Wherever a line in the data below holds "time", copy that line.

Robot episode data
---
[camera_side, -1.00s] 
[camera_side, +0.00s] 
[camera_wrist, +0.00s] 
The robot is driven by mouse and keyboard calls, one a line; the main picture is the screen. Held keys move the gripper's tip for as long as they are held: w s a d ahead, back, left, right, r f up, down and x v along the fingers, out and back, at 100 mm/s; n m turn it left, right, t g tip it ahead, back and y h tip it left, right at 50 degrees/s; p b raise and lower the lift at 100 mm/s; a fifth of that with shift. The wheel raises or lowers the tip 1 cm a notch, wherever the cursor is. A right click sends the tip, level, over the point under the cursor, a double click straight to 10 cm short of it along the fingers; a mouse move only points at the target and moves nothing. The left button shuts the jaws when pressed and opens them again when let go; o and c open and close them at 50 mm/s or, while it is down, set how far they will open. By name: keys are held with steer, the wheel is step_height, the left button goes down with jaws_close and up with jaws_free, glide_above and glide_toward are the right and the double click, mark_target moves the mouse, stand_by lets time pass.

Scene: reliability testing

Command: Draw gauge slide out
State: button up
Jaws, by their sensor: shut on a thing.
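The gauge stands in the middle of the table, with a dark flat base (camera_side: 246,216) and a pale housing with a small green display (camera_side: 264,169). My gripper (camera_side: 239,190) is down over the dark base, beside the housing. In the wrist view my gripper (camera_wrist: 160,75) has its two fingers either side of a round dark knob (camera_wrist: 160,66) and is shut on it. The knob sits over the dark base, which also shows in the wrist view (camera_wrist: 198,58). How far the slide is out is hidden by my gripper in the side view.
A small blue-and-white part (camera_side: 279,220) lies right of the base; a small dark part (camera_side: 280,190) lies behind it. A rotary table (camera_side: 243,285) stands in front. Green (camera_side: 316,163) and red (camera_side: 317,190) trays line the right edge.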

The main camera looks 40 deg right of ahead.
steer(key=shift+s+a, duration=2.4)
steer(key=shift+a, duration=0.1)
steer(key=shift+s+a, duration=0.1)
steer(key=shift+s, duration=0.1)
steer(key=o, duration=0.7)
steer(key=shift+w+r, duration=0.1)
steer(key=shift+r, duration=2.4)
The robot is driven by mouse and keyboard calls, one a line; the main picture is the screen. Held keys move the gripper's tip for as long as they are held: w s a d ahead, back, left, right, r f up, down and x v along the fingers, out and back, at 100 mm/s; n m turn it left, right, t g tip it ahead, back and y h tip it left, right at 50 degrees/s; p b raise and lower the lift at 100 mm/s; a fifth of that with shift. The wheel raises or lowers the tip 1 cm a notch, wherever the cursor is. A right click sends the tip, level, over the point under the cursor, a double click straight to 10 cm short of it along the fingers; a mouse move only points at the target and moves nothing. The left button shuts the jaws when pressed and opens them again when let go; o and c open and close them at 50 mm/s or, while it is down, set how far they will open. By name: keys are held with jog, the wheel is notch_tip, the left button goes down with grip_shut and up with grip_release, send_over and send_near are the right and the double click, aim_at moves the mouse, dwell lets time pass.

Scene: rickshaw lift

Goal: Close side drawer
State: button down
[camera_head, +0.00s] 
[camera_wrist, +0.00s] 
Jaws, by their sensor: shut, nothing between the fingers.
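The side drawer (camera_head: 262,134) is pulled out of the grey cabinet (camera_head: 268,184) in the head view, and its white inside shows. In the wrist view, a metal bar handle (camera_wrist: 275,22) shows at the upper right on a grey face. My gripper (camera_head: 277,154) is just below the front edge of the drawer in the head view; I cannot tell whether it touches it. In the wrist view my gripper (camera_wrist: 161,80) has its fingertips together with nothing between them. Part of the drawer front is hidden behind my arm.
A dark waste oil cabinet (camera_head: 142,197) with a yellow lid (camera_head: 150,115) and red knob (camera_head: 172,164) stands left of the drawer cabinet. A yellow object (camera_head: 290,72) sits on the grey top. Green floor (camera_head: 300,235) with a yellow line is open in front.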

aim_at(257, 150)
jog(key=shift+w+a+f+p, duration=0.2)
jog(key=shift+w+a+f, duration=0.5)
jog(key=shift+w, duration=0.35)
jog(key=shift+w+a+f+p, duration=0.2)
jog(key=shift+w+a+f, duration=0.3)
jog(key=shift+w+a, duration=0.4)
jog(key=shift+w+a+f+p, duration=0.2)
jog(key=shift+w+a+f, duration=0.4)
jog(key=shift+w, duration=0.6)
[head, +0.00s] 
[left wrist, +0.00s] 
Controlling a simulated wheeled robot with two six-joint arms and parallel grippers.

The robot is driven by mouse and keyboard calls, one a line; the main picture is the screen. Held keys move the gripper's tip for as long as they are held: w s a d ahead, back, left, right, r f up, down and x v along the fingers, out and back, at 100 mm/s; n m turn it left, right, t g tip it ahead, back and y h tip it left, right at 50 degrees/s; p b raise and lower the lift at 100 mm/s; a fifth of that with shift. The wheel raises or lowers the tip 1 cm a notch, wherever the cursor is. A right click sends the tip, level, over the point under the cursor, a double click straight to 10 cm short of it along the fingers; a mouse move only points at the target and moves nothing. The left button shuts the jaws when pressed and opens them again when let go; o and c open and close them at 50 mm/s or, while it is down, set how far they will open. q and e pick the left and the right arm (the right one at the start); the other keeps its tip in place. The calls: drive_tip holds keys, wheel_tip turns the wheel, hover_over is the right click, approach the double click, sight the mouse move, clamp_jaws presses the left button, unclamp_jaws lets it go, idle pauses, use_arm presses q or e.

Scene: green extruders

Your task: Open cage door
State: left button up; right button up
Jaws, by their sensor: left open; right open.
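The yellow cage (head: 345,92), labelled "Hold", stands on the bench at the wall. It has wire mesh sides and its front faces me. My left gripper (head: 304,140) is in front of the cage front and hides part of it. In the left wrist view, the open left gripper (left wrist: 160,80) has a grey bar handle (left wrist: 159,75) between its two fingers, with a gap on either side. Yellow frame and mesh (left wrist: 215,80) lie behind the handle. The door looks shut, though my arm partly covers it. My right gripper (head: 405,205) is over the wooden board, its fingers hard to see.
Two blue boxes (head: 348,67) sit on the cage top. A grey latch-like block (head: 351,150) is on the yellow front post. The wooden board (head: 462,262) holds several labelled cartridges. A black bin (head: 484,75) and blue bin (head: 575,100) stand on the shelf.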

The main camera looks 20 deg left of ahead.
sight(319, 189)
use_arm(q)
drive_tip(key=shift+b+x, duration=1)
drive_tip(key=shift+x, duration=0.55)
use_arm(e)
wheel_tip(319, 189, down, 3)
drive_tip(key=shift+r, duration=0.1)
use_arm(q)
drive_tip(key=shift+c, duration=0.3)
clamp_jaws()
---
- SOLUTION FOR THIS TASK:
The robot is driven by mouse and keyboard calls, one a line; the main picture is the screen. Held keys move the gripper's tip for as long as they are held: w s a d ahead, back, left, right, r f up, down and x v along the fingers, out and back, at 100 mm/s; n m turn it left, right, t g tip it ahead, back and y h tip it left, right at 50 degrees/s; p b raise and lower the lift at 100 mm/s; a fifth of that with shift. The wheel raises or lowers the tip 1 cm a notch, wherever the cursor is. A right click sends the tip, level, over the point under the cursor, a double click straight to 10 cm short of it along the fingers; a mouse move only points at the target and moves nothing. The left button shuts the jaws when pressed and opens them again when let go; o and c open and close them at 50 mm/s or, while it is down, set how far they will open. By name: keys are held with steer, the wheel is step_height, the left button goes down with jaws_close and up with jaws_free, glide_above and glide_toward are the right and the double click, mark_target moves the mouse, stand_by lets time pass.
The robot is driven by mouse and keyboard calls, one a line; the main picture is the screen. Held keys move the gripper's tip for as long as they are held: w s a d ahead, back, left, right, r f up, down and x v along the fingers, out and back, at 100 mm/s; n m turn it left, right, t g tip it ahead, back and y h tip it left, right at 50 degrees/s; p b raise and lower the lift at 100 mm/s; a fifth of that with shift. The wheel raises or lowers the tip 1 cm a notch, wherever the cursor is. A right click sends the tip, level, over the point under the cursor, a double click straight to 10 cm short of it along the fingers; a mouse move only points at the target and moves nothing. The left button shuts the jaws when pressed and opens them again when let go; o and c open and close them at 50 mm/s or, while it is down, set how far they will open. By name: keys are held with jog, the wheel is notch_tip, the left button goes down with grip_shut and up with grip_release, send_over and send_near are the right and the double click, aim_at moves the mouse, dwell lets time pass.

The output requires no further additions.